#### Given task
State how many lines in the entries below contain "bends". Write nothing but the number.

+ + +

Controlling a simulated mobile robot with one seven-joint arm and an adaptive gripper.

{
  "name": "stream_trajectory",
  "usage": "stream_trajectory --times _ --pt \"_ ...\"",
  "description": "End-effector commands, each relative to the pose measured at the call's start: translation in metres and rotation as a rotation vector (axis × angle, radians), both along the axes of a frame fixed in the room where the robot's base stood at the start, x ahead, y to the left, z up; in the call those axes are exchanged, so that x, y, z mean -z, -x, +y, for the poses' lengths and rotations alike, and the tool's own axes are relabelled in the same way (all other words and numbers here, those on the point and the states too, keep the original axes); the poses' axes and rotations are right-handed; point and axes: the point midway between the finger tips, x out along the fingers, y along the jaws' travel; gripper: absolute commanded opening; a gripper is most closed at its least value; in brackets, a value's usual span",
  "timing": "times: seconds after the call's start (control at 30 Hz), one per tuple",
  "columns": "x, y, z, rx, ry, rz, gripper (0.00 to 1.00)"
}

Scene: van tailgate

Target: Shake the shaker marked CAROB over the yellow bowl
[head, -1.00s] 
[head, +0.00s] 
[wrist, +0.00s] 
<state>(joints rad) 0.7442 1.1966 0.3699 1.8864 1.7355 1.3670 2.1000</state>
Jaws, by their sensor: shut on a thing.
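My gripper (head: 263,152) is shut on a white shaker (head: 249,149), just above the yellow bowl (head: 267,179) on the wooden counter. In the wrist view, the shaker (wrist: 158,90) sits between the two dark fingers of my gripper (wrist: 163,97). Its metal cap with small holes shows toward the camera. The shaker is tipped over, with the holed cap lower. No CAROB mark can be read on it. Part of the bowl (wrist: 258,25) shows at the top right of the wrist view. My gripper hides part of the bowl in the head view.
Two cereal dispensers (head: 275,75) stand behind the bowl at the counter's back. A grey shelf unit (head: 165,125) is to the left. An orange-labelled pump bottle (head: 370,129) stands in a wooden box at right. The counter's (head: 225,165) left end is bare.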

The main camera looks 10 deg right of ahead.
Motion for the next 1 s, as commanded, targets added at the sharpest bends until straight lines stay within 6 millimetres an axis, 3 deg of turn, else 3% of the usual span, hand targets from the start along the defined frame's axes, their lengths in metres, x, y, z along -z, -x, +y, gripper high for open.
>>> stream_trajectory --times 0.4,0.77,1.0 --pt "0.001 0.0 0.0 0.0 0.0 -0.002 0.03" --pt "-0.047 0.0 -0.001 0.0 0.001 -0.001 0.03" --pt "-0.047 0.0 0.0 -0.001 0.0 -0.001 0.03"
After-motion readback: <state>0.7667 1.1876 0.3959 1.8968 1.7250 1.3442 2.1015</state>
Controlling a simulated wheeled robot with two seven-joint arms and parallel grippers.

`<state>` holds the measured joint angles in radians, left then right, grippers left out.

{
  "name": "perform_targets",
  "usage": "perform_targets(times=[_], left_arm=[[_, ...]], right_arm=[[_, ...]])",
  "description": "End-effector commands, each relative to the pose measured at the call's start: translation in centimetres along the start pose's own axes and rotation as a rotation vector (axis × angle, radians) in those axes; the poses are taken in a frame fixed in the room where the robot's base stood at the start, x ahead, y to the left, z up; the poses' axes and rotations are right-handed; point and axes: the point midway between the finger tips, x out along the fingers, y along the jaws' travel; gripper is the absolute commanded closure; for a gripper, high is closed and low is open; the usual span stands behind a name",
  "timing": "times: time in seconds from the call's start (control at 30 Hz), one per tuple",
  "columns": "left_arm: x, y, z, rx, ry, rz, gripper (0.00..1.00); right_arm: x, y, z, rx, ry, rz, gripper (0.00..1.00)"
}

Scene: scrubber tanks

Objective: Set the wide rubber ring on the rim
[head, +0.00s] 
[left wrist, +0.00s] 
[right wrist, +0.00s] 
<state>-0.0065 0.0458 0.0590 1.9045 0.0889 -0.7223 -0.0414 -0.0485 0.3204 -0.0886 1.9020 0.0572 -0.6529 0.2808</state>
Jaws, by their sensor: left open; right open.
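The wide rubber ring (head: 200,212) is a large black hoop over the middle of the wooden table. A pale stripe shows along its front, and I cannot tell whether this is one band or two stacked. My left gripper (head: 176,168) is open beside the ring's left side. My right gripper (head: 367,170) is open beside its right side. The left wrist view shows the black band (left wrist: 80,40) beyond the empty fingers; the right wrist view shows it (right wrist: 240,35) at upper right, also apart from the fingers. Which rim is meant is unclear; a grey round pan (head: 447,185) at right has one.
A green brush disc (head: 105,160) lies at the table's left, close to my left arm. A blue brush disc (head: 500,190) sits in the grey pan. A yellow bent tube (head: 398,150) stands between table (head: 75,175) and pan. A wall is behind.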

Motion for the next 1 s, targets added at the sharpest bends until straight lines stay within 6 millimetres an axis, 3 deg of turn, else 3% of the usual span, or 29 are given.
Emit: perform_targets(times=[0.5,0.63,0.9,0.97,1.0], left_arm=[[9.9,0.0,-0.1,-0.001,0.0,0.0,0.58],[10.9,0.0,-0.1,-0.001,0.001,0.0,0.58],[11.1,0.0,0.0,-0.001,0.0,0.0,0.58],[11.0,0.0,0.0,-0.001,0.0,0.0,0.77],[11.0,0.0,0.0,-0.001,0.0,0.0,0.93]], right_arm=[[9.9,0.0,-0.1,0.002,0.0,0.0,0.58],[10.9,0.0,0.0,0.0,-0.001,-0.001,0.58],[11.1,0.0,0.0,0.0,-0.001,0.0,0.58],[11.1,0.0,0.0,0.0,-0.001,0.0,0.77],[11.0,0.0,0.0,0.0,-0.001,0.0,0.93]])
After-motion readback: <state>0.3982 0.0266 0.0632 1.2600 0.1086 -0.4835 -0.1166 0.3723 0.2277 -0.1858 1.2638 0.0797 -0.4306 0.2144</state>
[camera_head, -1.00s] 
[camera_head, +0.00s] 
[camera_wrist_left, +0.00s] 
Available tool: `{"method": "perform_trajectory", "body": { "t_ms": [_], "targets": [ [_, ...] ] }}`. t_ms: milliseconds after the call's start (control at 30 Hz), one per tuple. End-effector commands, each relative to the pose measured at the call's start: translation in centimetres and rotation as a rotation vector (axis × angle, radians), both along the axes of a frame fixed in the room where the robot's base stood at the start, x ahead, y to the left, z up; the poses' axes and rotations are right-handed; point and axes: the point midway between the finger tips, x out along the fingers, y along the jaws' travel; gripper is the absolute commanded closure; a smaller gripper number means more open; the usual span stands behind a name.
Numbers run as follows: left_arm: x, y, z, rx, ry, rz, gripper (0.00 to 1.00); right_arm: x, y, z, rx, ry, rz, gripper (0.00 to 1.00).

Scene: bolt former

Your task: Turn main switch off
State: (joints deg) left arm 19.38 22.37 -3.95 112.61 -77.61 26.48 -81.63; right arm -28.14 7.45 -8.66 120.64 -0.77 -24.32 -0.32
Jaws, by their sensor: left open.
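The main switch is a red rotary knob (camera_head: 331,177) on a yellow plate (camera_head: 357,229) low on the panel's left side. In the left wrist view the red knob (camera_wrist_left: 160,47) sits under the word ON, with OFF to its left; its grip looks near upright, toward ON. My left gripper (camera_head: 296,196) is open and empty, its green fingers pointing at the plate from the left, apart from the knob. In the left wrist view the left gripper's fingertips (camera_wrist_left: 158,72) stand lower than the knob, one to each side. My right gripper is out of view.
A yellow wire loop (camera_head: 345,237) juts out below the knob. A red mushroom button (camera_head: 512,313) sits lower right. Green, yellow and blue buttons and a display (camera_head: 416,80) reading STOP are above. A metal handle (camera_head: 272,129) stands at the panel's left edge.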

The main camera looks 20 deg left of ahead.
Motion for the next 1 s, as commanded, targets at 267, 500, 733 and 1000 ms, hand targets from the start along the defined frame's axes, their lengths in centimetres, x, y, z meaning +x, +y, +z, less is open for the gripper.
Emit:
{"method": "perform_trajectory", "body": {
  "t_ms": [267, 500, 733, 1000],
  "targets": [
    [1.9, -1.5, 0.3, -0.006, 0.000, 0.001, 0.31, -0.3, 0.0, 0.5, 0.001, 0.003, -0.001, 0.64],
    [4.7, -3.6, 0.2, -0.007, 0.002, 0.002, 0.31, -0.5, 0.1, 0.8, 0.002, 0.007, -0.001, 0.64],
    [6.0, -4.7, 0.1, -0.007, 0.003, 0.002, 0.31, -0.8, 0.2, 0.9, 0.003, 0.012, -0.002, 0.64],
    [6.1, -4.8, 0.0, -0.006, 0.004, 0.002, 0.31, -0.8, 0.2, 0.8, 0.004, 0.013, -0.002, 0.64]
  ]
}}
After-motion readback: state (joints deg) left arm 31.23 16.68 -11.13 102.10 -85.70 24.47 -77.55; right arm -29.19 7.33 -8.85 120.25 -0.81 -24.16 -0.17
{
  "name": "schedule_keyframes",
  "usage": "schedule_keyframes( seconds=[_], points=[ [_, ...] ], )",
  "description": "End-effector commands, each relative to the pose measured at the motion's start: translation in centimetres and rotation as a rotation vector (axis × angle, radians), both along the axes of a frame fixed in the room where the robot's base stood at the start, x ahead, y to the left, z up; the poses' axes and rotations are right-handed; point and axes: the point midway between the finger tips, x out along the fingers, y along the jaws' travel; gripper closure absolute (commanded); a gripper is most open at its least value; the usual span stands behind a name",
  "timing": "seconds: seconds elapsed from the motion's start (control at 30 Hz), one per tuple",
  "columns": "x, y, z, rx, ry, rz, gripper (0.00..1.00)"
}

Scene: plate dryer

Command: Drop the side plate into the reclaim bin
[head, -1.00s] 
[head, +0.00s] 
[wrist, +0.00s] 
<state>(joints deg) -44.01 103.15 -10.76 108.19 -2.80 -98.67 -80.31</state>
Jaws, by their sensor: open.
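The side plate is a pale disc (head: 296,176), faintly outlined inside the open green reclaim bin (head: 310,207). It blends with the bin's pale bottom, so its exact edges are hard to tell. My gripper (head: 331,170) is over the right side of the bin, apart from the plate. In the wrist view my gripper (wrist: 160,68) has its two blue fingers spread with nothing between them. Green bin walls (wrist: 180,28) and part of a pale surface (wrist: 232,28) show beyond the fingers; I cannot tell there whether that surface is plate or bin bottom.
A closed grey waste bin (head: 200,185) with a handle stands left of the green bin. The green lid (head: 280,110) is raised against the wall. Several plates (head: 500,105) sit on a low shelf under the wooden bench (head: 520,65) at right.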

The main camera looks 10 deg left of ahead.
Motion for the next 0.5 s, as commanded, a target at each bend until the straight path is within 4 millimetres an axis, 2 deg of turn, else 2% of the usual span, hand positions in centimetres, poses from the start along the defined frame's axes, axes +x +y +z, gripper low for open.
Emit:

+ + +

#### Exercise solution
2